Within the records that follow, find every line containing the string "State". Copy those lines.

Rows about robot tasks
______

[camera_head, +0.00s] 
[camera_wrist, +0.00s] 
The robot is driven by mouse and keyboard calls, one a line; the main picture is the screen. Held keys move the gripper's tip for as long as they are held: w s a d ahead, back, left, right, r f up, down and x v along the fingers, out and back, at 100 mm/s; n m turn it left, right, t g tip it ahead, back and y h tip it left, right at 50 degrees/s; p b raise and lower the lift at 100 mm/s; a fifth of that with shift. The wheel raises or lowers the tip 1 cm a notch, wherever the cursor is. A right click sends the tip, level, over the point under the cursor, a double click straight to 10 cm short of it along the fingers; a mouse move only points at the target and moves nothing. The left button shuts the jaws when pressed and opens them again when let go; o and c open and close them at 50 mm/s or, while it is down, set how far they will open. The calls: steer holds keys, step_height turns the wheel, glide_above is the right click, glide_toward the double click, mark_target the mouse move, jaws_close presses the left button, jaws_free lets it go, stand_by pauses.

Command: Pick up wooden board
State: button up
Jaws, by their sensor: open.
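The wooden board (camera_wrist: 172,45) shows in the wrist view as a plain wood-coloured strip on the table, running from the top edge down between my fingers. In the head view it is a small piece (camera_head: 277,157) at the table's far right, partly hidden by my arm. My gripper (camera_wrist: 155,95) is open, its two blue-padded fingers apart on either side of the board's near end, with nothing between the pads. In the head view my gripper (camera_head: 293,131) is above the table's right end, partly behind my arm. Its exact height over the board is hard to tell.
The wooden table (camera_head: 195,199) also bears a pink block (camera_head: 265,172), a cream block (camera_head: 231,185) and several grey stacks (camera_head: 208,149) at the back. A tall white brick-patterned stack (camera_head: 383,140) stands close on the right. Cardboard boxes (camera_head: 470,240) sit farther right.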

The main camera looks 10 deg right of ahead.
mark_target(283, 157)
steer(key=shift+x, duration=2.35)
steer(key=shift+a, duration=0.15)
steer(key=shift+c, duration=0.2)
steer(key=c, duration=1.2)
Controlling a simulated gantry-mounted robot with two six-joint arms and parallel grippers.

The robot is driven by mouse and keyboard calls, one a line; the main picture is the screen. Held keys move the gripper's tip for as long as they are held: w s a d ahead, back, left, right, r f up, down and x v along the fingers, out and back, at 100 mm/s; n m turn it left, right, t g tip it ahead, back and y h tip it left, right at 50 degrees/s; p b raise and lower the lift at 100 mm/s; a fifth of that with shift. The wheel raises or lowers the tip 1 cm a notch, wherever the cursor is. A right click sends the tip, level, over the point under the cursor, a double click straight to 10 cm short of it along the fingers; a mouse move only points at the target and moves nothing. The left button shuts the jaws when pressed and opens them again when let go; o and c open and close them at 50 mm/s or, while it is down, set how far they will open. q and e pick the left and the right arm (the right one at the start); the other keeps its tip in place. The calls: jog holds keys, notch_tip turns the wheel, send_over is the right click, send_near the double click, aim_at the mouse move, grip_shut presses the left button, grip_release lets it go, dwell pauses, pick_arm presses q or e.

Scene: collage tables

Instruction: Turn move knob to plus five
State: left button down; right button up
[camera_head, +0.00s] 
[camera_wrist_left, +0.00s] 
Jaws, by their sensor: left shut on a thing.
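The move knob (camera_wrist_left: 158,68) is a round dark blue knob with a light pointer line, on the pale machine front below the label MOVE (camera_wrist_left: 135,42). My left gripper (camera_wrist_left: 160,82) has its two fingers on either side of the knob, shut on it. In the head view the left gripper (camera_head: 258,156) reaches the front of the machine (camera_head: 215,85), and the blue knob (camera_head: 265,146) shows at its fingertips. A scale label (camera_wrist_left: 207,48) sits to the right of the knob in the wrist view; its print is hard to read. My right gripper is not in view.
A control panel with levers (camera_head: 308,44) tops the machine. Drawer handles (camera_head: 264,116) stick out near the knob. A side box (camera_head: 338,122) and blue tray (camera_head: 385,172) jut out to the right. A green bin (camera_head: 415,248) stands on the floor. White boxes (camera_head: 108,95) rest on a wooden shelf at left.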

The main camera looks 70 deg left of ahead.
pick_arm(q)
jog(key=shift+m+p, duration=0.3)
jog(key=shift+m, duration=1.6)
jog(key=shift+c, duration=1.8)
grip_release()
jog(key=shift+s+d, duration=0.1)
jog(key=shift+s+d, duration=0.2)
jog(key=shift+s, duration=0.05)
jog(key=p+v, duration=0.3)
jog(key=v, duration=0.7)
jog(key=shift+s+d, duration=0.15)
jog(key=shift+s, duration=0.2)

______

> **Solved problem**
State: button up
State: left button down; right button up

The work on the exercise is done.